A importância do Projeto Político-pedagógico como construção coletiva da identidade da escola.

Ângela Dutra

A participação é uma resposta a um dos desejos fundamentais do homem: o de ser respeitado. Todavia ela só se faz existente quando se está disposto em mudar o que realmente for necessário, torna-se um direito e um dever, assumindo a condição de sujeito e não de objeto. A co-responsabilidade é parceira deste processo e é através dele que os indivíduos têm o direito de expressar-se e lutarem por suas convicções, desde que seja respeitada a decisão coletiva. 

O termo participação é definido em situações em que o indivíduo contribui direta ou indiretamente para uma decisão política e pode-se afirmar que o conteúdo relevante desta relação está na descoberta de que o cerne da participação é a educação, se ela for compreendida como motivação para a construção do sujeito social.
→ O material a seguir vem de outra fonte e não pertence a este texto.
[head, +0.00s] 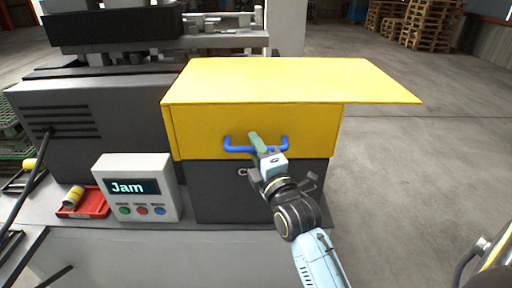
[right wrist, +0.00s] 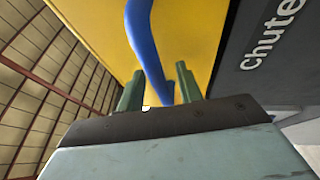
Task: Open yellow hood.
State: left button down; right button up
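The yellow hood (head: 205,130) sits down over a dark grey box at the machine's right end. Its flat top reaches out past the right side. A blue bar handle (head: 237,149) is fixed on its front face. My right gripper (head: 255,138) is at the middle of this handle. In the right wrist view the two green fingers (right wrist: 158,85) stand apart, with the blue handle (right wrist: 145,40) running between them, nearer the right finger. Whether either finger touches it I cannot tell. My left gripper is not in view.
A grey control box (head: 133,163) with a "Jam" display and several buttons stands left of the hood. A red tray (head: 95,203) with a yellowish cylinder lies further left. Open concrete floor (head: 400,170) lies to the right, with pallets (head: 432,25) far behind.

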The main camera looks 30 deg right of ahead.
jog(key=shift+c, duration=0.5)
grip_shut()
Daí, a importância do planejamento participativo dentro da escola, caracterizado como o processo que se inicia pela tomada de consciência crítica e que evolui para o embate dos problemas já conscientes, sendo reconhecida a necessidade de organizar-se de modo competente para sanar problemas existentes no âmbito escolar.

A participação de todos os envolvidos no dia-a-dia da escola e nas decisões tomadas promove um planejamento no qual estejam inseridas as diversas visões da realidade escolar, possibilitando a presença do debate democrático, favorecendo a execução de ações através de compromissos construídos entre aqueles diretamente atingidos pelo planejamento. O agir participativo está focado no diálogo, na exposição constante dos interesses e no entendimento mútuo dos envolvidos e sempre que sentir a necessidade de mudanças, elas deverão ser assumidas coletivamente.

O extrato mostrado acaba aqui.